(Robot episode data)
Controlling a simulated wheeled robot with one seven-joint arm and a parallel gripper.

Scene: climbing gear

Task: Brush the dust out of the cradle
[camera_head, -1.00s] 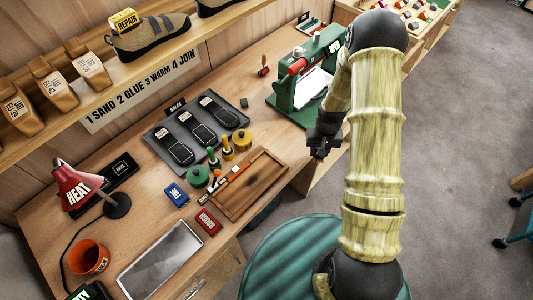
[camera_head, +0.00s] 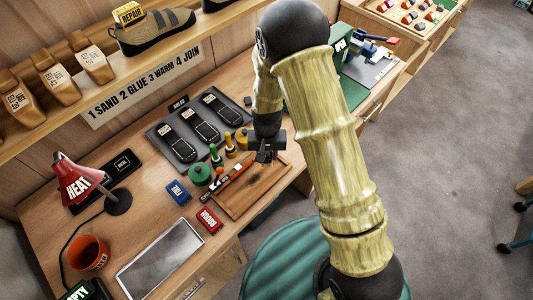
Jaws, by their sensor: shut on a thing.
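My gripper (camera_head: 264,154) is over the back edge of the wooden tray (camera_head: 256,187) on the bench, pointing down. It is shut on something small and dark that I cannot make out; I cannot tell whether it is a brush. A green machine (camera_head: 351,92) stands at the right end of the bench, and my arm hides much of it. No part is clearly recognisable as the cradle, and I cannot see any dust. An orange-and-dark tool (camera_head: 238,172) lies at the tray's left edge.
A dark mat (camera_head: 160,132) with several black soles lies behind the tray. Green and yellow bottles (camera_head: 229,145) stand close left of my gripper. A red lamp (camera_head: 80,184), an orange cup (camera_head: 90,252) and a grey plate (camera_head: 160,258) are at left. A shelf of shoes overhangs the back.

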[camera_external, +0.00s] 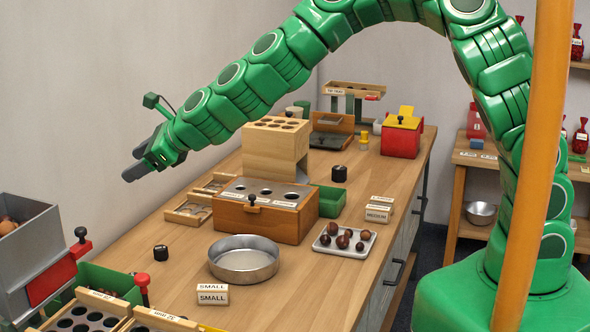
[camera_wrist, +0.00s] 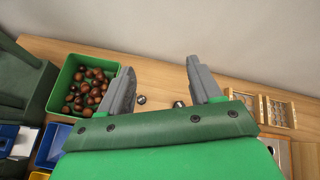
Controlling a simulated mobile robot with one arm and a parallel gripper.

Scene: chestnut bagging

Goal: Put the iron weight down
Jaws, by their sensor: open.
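A small black cylinder (camera_external: 160,252) that looks like an iron weight stands upright on the wooden table (camera_external: 290,300), left of the round metal pan. A similar black cylinder (camera_external: 339,173) stands farther back by the green tray; I cannot tell which is the task's weight. My gripper (camera_external: 128,163) is raised high above the table's left side, apart from both cylinders. In the wrist view my gripper (camera_wrist: 160,66) has its fingers spread, with nothing held. Two small dark, shiny things, one here (camera_wrist: 141,99), show on the tabletop below, between the fingers.
A green bin of chestnuts (camera_wrist: 65,118) lies left in the wrist view. The metal pan (camera_external: 245,275), wooden box with holes (camera_external: 258,222) and chestnut tray (camera_external: 320,249) fill the table's middle. A grey hopper (camera_external: 35,255) stands at the left edge. Bare wood surrounds the nearer cylinder.

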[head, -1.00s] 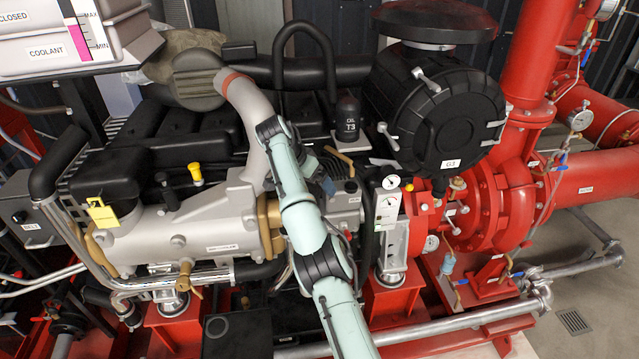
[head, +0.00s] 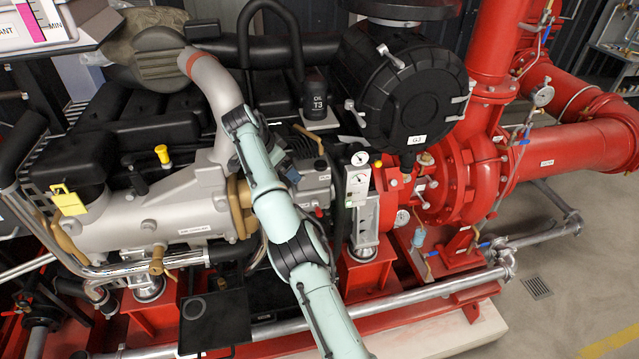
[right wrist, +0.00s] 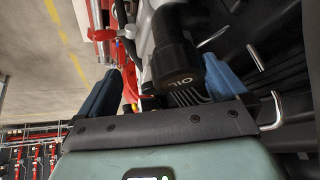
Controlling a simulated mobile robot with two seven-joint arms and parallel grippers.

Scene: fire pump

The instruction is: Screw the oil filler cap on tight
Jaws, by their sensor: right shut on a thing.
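My right arm reaches up over the engine in the head view. Its gripper (head: 287,170), with blue fingers, is at the engine's grey housing, below the black canister lettered OIL T3 (head: 316,95). It is shut on the oil filler cap, which the arm and hand hide, so its seat and tilt cannot be told. In the right wrist view the blue fingers (right wrist: 162,85) stand apart on either side. The black canister lettered OIL (right wrist: 178,65) shows between and beyond them, closer to the right finger. My left gripper is out of view.
A large black drum marked G3 (head: 405,95) and red pump pipes (head: 490,180) stand to the right. A grey curved pipe (head: 215,95) and a yellow-handled dipstick (head: 162,155) are to the left. Open floor (head: 580,250) lies at lower right.

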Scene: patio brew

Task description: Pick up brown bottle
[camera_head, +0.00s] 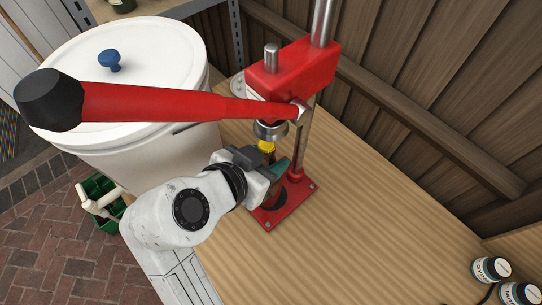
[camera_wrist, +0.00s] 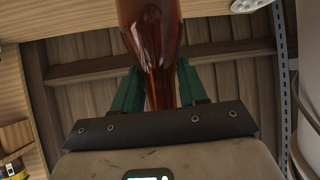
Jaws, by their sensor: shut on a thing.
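The brown bottle (camera_wrist: 152,45) shows in the wrist view as amber glass between the two green fingers of my gripper (camera_wrist: 157,88). In the head view, a gold cap on the bottle (camera_head: 266,147) shows just below the metal bell of the red bench capper (camera_head: 290,70). My gripper (camera_head: 280,172) is shut on the bottle, at the capper's red base plate. Most of the bottle is hidden in the head view behind my gripper and wrist. I cannot tell whether the bottle touches the base plate or the bell.
The capper's long red lever (camera_head: 165,103) reaches left above my arm. A white lidded bucket (camera_head: 135,60) stands at the left. Small jars (camera_head: 491,269) are at the lower right. A wooden wall (camera_head: 440,100) backs the bench, and the wooden top (camera_head: 360,235) is clear right of the capper.

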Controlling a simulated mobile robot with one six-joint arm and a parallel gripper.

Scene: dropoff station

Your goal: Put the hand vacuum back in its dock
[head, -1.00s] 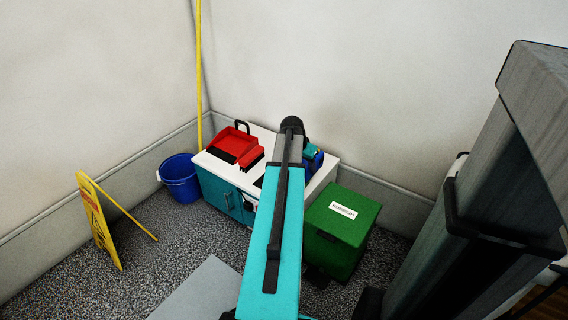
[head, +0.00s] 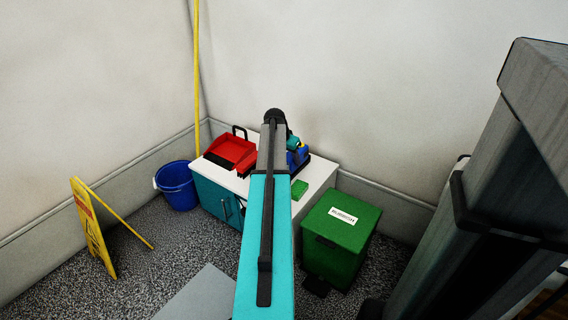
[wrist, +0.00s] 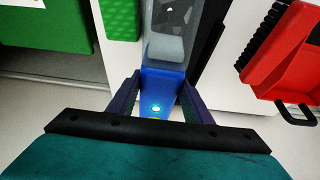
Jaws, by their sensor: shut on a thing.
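The hand vacuum (wrist: 160,88) has a blue body with a small light and a clear front part, seen in the wrist view. My gripper (wrist: 158,92) is shut on its blue body, one dark finger on each side. My gripper is mostly hidden there. A black shape (wrist: 207,42) lies along the vacuum's right side in the wrist view; I cannot tell if it is the dock or whether they touch.
A red dustpan (head: 230,150) lies left on the cabinet (head: 323,172), and a green sponge (head: 299,189) lies near its right front. A green bin (head: 340,235) stands at right, a blue bucket (head: 177,184) at left. A yellow floor sign (head: 92,228) stands further left.

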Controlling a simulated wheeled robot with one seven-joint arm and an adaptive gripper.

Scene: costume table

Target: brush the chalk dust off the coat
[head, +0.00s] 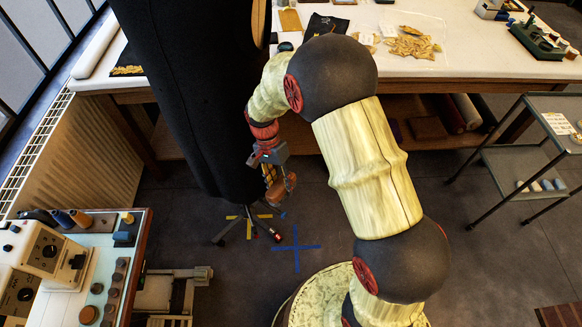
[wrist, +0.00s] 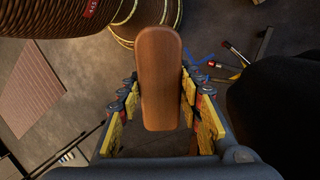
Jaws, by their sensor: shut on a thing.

Goal :: Select and copy every line of the listing with the word "mobile".

Exercise output ::
Controlling a simulated mobile robot with one arm and a parallel gripper.
Controlling a simulated mobile robot with two seven-joint arms and parallel grippers.
Controlling a simulated mobile robot with one six-joint arm and a parallel gripper.

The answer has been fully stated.